Record extracts:
• • •

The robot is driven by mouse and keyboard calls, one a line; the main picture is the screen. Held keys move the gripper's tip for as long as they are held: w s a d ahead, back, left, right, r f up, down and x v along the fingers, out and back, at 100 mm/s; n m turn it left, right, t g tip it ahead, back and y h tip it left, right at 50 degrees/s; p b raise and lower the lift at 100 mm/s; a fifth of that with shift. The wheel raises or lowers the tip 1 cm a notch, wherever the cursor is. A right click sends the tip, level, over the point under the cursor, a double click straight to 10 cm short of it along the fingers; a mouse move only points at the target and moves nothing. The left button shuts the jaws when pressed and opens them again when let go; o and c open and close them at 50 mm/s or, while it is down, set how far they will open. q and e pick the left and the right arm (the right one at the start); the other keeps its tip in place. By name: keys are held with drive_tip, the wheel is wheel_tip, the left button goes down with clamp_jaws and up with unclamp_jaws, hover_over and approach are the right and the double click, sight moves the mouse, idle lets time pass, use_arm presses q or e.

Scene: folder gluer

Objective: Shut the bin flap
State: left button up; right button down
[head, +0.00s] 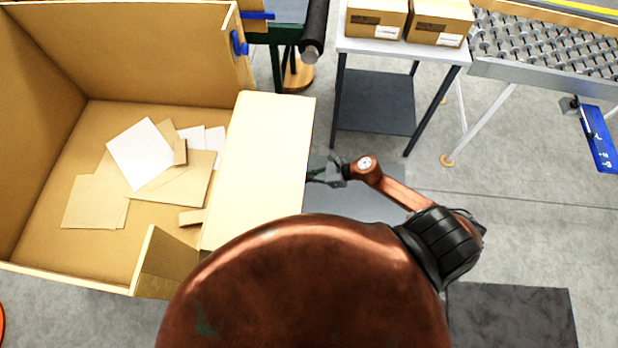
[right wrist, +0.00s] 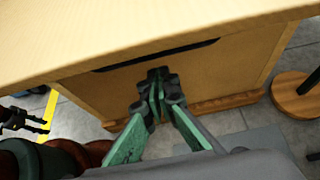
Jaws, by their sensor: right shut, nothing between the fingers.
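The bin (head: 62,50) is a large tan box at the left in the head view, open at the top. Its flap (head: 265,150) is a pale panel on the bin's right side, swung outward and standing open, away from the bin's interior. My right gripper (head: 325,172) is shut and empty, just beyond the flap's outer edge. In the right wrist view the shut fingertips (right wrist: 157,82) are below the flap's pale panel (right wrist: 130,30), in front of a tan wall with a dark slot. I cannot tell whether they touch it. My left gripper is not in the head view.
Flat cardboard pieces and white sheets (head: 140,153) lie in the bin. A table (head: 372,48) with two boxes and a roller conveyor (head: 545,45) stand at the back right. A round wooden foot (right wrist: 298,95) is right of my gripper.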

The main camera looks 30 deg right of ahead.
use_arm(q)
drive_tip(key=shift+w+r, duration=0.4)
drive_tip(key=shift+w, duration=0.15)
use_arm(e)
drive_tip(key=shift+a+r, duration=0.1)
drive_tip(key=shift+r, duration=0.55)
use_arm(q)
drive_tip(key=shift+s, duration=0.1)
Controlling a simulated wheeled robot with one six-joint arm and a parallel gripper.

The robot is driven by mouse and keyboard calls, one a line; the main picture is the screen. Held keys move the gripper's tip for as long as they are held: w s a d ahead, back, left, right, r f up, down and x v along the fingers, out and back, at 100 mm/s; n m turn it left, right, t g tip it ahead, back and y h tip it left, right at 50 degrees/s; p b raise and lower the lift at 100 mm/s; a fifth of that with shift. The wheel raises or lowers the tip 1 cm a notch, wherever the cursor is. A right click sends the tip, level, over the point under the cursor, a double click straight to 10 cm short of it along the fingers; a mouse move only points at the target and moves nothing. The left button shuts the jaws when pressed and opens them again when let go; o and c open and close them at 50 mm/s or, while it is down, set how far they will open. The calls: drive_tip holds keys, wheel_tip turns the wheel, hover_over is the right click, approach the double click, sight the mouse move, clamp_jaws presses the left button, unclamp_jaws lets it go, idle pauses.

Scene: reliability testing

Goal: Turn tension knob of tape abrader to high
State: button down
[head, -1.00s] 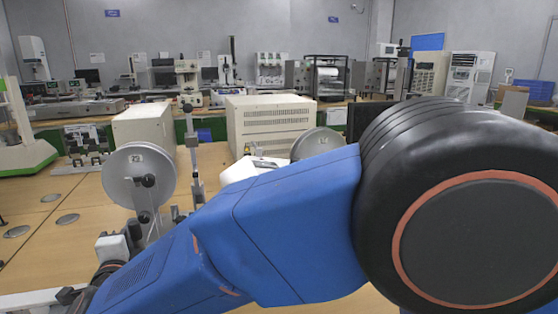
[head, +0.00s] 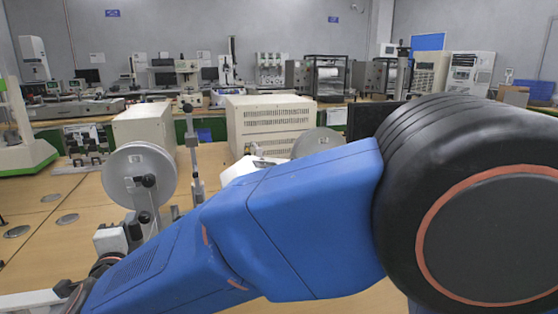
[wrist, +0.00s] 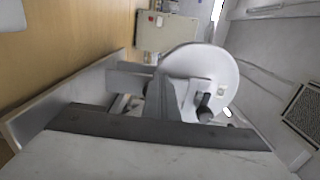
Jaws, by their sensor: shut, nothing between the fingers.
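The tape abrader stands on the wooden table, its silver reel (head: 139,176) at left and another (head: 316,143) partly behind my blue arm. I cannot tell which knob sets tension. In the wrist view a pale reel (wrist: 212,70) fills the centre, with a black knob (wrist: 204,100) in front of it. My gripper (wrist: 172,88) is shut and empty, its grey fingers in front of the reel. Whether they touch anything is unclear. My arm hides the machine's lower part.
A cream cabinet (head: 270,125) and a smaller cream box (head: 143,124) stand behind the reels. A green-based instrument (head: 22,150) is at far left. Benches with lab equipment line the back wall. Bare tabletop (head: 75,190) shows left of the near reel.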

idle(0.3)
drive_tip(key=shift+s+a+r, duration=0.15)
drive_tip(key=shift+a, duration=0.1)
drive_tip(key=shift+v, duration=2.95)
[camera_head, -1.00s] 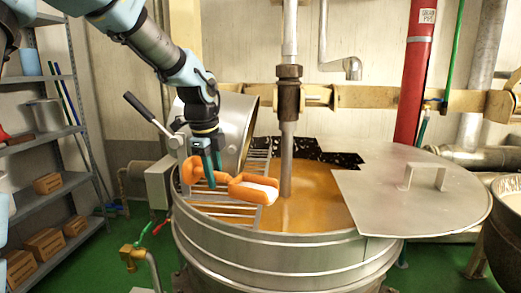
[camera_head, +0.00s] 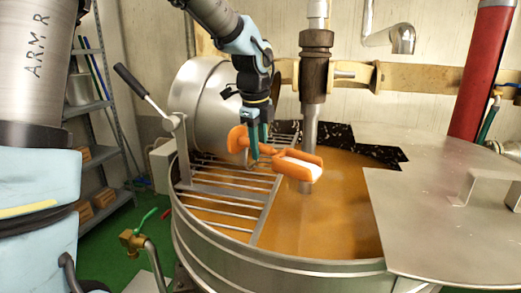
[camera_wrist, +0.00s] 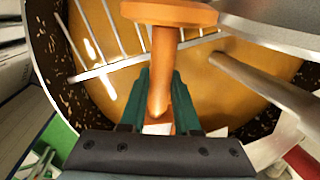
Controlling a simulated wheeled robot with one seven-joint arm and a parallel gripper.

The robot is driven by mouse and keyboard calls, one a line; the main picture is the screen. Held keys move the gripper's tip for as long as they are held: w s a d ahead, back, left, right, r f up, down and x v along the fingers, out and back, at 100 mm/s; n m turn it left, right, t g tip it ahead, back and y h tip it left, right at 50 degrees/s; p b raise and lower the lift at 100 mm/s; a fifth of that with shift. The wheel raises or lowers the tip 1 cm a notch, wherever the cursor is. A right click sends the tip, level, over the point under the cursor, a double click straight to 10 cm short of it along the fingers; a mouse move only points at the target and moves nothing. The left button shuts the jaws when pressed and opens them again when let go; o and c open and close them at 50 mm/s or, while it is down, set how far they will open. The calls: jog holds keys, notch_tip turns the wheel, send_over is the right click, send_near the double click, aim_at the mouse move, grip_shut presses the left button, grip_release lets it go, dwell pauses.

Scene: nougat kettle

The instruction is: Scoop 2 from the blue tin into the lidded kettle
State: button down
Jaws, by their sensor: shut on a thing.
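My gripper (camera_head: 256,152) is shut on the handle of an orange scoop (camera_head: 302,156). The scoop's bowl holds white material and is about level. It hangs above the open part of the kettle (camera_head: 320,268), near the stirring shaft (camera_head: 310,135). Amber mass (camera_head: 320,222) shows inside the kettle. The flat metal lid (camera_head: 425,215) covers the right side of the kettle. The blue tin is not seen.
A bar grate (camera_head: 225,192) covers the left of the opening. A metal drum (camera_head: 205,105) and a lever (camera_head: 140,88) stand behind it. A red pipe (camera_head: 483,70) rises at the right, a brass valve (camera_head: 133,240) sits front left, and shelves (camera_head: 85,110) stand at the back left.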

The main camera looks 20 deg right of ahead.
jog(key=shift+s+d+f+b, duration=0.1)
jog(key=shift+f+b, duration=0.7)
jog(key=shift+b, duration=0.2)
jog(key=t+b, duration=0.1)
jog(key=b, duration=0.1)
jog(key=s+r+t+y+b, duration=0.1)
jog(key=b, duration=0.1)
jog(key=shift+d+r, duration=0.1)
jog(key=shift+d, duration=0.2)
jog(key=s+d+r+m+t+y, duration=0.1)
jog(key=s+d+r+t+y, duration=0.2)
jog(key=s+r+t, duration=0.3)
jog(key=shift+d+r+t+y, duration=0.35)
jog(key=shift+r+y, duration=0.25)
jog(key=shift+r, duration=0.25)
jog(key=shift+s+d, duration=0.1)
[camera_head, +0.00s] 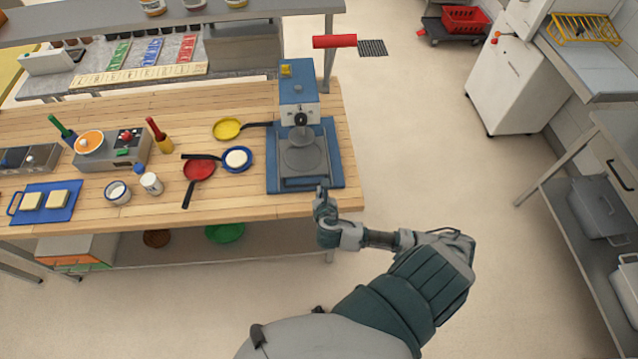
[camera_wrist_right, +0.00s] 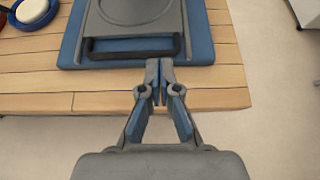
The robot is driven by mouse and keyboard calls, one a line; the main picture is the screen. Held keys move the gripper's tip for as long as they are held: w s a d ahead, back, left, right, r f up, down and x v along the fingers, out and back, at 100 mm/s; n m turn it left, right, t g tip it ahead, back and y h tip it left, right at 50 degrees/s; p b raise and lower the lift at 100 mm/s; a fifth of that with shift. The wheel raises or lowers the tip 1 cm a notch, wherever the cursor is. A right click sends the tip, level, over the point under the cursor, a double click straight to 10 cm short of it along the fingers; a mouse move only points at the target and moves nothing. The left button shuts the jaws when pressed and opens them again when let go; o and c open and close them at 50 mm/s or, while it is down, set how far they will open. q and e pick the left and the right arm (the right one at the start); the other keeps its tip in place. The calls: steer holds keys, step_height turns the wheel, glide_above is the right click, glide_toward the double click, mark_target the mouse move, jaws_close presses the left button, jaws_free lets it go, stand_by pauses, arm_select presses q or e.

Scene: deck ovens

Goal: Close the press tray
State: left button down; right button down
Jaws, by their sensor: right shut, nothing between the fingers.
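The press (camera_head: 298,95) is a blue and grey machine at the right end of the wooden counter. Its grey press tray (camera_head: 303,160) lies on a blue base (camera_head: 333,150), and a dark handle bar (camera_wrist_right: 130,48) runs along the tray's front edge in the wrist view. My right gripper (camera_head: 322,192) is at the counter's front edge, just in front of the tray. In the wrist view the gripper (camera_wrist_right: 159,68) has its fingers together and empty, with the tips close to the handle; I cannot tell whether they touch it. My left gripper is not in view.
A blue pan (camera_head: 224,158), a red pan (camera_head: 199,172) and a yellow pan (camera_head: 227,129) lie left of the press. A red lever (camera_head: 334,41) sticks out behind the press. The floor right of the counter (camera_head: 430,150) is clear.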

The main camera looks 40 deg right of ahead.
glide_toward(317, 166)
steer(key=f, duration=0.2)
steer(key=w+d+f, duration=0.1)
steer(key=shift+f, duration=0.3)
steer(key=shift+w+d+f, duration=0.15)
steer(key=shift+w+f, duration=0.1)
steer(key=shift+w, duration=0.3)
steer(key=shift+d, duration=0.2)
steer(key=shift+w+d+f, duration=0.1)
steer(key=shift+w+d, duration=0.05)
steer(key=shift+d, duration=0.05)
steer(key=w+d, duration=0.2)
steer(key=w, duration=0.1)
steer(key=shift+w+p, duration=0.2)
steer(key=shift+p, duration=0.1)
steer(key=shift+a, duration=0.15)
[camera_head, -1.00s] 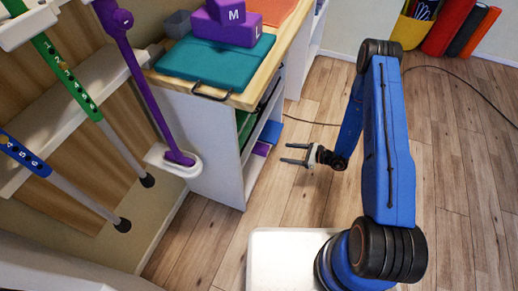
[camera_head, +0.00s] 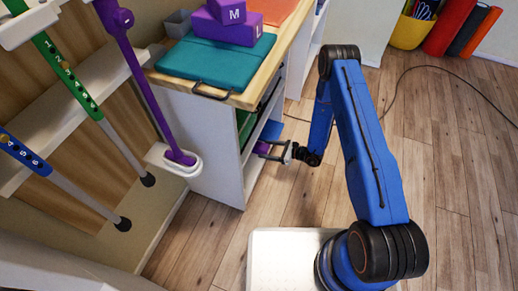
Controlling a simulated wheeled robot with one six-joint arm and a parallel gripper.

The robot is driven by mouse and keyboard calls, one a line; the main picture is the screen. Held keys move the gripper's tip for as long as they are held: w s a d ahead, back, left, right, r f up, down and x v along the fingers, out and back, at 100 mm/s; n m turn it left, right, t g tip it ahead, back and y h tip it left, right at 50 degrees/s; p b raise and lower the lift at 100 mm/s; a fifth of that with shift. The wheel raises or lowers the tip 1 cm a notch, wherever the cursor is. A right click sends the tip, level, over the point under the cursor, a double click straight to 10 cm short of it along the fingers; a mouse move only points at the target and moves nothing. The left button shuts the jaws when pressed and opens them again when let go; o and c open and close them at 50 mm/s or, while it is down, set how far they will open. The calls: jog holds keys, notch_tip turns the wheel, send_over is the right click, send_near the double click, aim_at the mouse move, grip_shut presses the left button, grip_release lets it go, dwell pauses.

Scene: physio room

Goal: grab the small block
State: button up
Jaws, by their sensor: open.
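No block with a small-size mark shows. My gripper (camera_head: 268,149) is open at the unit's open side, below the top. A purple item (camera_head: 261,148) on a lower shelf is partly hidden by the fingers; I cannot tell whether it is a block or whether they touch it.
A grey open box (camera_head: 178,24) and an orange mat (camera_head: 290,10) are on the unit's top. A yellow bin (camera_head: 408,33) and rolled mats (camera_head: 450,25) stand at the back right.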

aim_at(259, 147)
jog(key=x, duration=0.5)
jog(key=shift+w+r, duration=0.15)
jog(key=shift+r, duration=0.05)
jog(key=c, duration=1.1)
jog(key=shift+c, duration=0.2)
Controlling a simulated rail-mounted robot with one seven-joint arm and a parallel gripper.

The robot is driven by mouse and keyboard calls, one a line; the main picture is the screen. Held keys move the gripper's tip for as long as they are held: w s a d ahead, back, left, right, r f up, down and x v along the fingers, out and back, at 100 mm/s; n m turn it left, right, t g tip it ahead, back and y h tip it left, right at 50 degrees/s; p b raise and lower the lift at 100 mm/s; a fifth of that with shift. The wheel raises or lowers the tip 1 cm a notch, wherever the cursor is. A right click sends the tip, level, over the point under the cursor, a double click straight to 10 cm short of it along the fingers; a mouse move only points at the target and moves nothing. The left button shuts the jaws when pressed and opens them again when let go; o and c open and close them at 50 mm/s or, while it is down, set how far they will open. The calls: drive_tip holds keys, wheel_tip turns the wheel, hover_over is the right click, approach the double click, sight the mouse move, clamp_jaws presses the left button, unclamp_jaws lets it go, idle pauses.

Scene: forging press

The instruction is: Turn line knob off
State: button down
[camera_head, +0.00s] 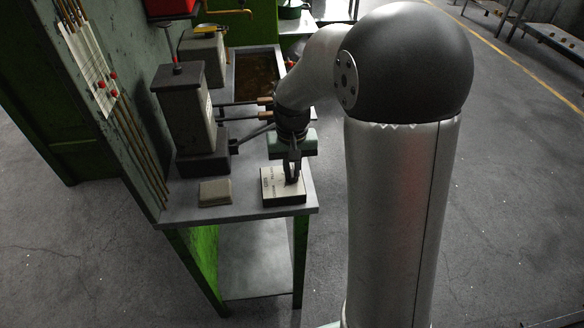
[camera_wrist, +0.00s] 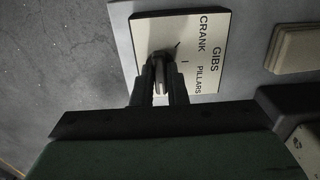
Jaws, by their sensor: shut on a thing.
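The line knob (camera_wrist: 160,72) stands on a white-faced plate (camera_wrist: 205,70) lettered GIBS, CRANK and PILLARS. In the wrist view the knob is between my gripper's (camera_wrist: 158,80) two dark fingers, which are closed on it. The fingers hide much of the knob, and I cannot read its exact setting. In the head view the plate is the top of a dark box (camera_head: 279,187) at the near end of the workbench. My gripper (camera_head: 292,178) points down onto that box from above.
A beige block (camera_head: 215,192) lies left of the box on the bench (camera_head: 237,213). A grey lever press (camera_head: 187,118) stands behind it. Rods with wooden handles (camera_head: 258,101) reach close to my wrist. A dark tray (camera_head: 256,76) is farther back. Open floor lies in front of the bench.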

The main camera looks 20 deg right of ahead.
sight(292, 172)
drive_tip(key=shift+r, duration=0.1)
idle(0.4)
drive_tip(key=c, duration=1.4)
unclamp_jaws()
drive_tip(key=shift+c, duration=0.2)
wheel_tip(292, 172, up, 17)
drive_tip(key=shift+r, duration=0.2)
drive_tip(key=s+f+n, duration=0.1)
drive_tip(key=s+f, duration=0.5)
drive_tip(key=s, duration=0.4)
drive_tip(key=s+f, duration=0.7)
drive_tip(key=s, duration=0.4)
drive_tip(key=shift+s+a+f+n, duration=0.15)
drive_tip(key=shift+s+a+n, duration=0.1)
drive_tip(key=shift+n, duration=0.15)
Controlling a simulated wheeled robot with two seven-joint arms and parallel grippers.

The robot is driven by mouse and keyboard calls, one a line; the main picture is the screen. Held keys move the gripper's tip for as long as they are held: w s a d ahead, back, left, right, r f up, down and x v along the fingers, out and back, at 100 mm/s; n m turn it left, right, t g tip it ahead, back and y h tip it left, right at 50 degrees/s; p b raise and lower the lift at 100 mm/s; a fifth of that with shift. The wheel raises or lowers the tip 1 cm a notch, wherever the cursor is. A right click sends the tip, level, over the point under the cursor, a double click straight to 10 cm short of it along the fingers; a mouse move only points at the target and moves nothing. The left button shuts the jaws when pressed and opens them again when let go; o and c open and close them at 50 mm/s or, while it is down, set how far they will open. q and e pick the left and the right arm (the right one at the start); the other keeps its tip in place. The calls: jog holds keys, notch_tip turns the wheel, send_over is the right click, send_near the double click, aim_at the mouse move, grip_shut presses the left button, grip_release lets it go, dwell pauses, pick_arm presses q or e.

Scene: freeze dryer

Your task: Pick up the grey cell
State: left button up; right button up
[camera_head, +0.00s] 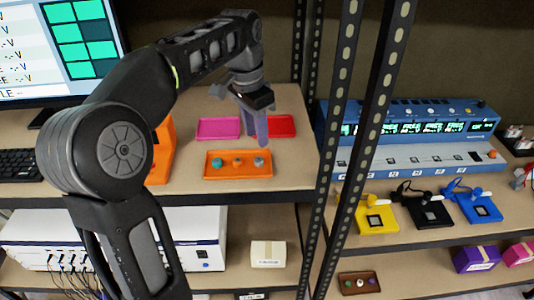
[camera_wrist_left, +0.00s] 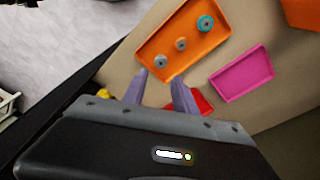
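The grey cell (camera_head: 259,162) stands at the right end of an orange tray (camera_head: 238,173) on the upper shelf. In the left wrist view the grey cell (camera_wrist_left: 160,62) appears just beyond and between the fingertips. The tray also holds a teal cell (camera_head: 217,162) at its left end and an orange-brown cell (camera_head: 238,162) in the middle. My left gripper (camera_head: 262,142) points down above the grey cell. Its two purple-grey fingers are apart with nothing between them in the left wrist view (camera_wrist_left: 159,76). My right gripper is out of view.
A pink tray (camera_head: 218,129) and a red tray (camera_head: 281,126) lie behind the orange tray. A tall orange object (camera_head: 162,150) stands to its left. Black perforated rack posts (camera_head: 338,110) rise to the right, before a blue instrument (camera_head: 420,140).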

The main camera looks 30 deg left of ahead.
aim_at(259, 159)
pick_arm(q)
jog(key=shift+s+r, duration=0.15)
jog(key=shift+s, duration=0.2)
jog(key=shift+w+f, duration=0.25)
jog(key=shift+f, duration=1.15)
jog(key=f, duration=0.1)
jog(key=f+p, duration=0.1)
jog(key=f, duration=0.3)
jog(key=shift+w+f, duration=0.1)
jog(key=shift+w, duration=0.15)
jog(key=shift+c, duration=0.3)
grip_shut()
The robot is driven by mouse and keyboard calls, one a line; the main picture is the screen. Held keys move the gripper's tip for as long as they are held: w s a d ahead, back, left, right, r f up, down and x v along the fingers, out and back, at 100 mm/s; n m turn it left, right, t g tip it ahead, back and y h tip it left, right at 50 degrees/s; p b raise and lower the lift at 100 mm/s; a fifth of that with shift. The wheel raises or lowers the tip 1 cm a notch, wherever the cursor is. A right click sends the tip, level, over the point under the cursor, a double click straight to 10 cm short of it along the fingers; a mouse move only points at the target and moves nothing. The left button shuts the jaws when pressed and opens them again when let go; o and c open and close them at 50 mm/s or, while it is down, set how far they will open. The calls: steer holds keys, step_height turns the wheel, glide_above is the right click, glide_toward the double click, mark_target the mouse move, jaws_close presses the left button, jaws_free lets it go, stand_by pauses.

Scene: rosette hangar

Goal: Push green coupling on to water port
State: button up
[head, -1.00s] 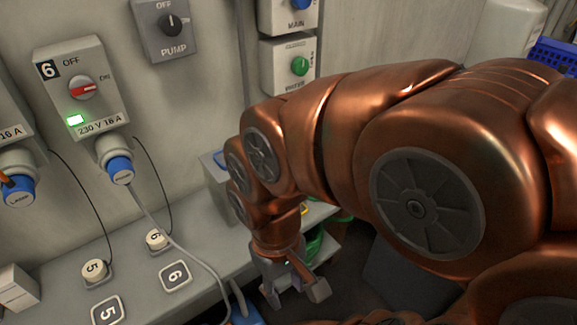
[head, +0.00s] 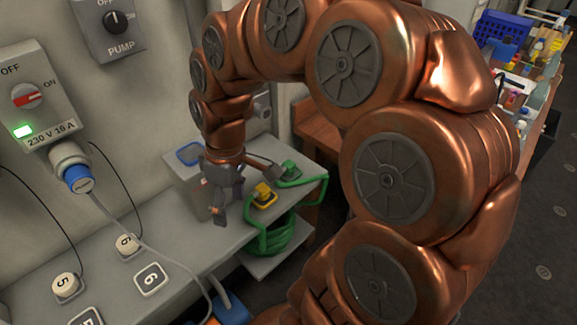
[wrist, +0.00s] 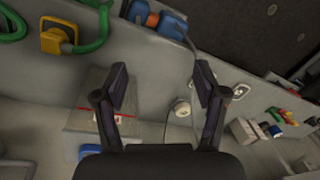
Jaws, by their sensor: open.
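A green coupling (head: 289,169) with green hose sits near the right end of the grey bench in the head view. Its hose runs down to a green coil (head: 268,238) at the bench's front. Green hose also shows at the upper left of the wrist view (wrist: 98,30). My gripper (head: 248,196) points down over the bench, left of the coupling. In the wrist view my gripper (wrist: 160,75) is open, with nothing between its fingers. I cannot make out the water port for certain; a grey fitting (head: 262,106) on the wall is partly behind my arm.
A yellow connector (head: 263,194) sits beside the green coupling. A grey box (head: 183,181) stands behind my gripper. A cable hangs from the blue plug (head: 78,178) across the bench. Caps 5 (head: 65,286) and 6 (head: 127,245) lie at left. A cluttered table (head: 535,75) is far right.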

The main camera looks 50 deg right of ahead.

• • •

Problem requirements: List all lines in the material containing the string "simulated".

Finished task:
Controlling a simulated wheeled robot with one six-joint arm and a parallel gripper.
Controlling a simulated wheeled robot with one seven-joint arm and a parallel gripper.
Controlling a simulated wheeled robot with one six-joint arm and a parallel gripper.
Controlling a simulated rail-mounted robot with one seven-joint arm and a parallel gripper.
Controlling a simulated wheeled robot with two seven-joint arms and parallel grippers.

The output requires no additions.